Work to complete = From the line containing "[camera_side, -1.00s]" down to the last line of the listing, quote everything word for word, and nothing else, keeping pictures out.

Information provided =
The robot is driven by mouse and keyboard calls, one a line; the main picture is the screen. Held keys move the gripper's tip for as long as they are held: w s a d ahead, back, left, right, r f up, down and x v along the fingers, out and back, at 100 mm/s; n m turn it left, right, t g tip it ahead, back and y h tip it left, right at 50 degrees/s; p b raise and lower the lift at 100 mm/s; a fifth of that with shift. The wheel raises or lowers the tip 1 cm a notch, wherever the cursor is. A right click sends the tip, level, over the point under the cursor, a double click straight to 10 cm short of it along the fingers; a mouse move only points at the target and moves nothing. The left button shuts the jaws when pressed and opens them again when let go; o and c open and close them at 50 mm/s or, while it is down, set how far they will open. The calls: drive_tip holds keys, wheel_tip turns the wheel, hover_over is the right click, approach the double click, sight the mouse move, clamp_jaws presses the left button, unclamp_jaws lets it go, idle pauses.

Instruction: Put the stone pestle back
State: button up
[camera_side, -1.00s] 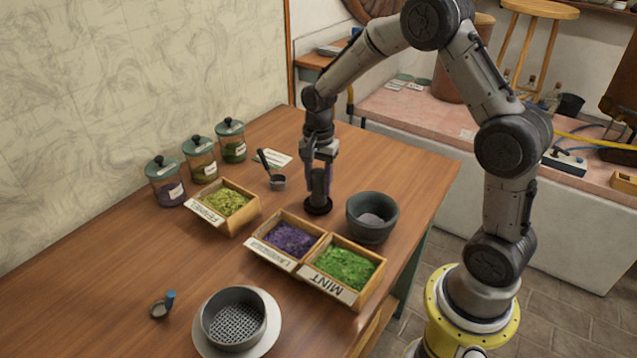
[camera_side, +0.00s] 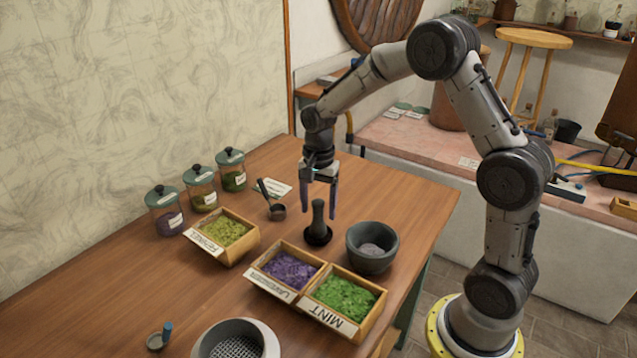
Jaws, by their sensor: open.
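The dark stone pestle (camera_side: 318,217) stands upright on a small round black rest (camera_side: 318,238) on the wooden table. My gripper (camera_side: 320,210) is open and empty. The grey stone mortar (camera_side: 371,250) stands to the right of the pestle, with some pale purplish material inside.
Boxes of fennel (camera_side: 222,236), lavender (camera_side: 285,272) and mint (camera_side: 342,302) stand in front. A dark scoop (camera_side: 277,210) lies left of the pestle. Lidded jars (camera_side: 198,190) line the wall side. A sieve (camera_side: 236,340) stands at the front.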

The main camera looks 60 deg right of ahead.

Task response =
[camera_side, -1.00s] 
[camera_side, +0.00s] 
Jaws, by their sensor: open.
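The dark stone pestle (camera_side: 318,217) stands upright on a small round black rest (camera_side: 318,238) on the wooden table. My gripper (camera_side: 320,210) is open and empty. The grey stone mortar (camera_side: 371,250) stands to the right of the pestle, with some pale purplish material inside.
Boxes of fennel (camera_side: 222,236), lavender (camera_side: 285,272) and mint (camera_side: 342,302) stand in front. A dark scoop (camera_side: 277,210) lies left of the pestle. Lidded jars (camera_side: 198,190) line the wall side. A sieve (camera_side: 236,340) stands at the front.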

The main camera looks 60 deg right of ahead.

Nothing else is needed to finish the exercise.